(Saved entries)
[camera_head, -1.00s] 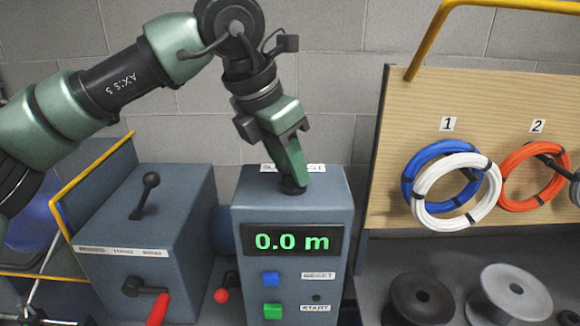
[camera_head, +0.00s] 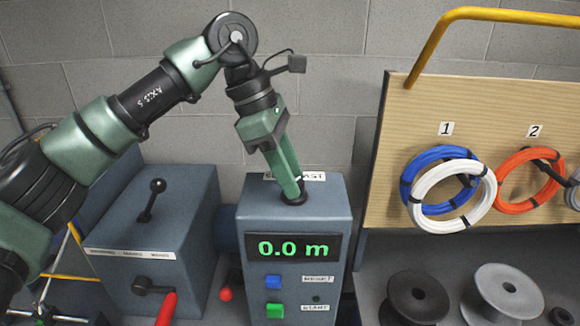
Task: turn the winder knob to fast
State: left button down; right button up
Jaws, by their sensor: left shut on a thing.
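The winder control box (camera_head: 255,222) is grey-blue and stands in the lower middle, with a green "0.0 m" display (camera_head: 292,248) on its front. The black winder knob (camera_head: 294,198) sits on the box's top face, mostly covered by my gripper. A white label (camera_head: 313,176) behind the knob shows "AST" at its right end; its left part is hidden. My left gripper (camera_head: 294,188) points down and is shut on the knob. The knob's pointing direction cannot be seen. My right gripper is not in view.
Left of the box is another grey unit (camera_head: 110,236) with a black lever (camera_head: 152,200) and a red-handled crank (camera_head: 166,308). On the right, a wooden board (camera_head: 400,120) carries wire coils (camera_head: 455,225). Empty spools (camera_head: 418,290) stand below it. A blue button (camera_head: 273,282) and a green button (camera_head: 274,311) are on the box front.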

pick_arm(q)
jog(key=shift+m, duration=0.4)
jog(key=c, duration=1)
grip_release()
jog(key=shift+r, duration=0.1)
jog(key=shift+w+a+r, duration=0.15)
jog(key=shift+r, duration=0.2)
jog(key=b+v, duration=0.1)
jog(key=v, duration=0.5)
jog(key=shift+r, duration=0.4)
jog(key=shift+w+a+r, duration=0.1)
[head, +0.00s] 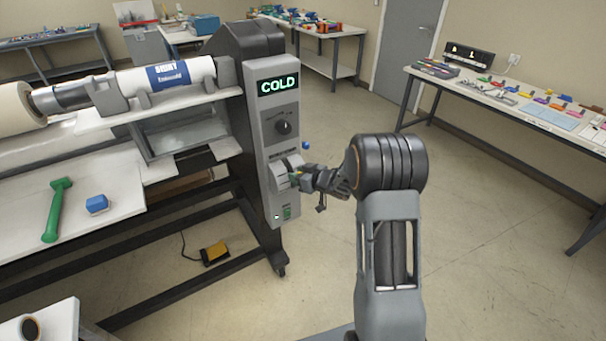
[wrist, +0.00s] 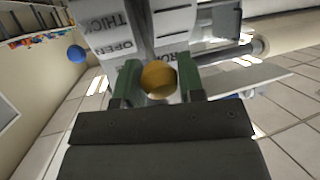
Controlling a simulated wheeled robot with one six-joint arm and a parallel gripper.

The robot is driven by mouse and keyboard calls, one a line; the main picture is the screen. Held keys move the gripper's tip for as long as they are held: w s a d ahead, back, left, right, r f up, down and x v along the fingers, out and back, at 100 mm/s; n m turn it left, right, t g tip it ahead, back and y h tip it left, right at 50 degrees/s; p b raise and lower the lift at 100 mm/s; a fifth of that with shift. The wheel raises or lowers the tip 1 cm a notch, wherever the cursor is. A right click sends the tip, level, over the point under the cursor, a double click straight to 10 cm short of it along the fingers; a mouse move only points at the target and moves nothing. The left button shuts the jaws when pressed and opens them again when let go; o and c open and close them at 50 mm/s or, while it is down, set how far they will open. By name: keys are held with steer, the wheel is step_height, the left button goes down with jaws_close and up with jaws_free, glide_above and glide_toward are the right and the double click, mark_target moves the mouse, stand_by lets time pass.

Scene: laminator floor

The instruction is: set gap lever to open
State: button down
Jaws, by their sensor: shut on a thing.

• _What is needed_
Pictures are excluded; output everything else in the data verbatim.

• _Result_
[camera_head, -1.00s] 
[camera_head, +0.00s] 
Task: turn the winder knob to fast
State: left button down; right button up
Jaws, by their sensor: left shut on a thing.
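The winder control box (camera_head: 255,222) is grey-blue and stands in the lower middle, with a green "0.0 m" display (camera_head: 292,248) on its front. The black winder knob (camera_head: 294,198) sits on the box's top face, mostly covered by my gripper. A white label (camera_head: 313,176) behind the knob shows "AST" at its right end; its left part is hidden. My left gripper (camera_head: 294,188) points down and is shut on the knob. The knob's pointing direction cannot be seen. My right gripper is not in view.
Left of the box is another grey unit (camera_head: 110,236) with a black lever (camera_head: 152,200) and a red-handled crank (camera_head: 166,308). On the right, a wooden board (camera_head: 400,120) carries wire coils (camera_head: 455,225). Empty spools (camera_head: 418,290) stand below it. A blue button (camera_head: 273,282) and a green button (camera_head: 274,311) are on the box front.

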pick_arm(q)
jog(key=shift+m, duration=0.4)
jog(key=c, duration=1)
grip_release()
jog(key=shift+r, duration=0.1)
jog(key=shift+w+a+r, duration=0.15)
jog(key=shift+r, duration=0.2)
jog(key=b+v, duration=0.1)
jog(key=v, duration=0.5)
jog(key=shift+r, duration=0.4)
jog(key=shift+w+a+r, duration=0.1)
[head, +0.00s] 
[wrist, +0.00s] 
Controlling a simulated wheeled robot with one six-joint arm and a parallel gripper.

The robot is driven by mouse and keyboard calls, one a line; the main picture is the screen. Held keys move the gripper's tip for as long as they are held: w s a d ahead, back, left, right, r f up, down and x v along the fingers, out and back, at 100 mm/s; n m turn it left, right, t g tip it ahead, back and y h tip it left, right at 50 degrees/s; p b raise and lower the lift at 100 mm/s; a fifth of that with shift. The wheel raises or lowers the tip 1 cm a notch, wherever the cursor is. A right click sends the tip, level, over the point under the cursor, a double click straight to 10 cm short of it along the fingers; a mouse move only points at the target and moves nothing. The left button shuts the jaws when pressed and opens them again when let go; o and c open and close them at 50 mm/s or, while it is down, set how far they will open. By name: keys are held with steer, the wheel is step_height, the left button goes down with jaws_close and up with jaws_free, glide_above and glide_toward are the right and the double click, mark_target moves the mouse, stand_by lets time pass.

Scene: laminator floor

The instruction is: set gap lever to open
State: button down
Jaws, by their sensor: shut on a thing.

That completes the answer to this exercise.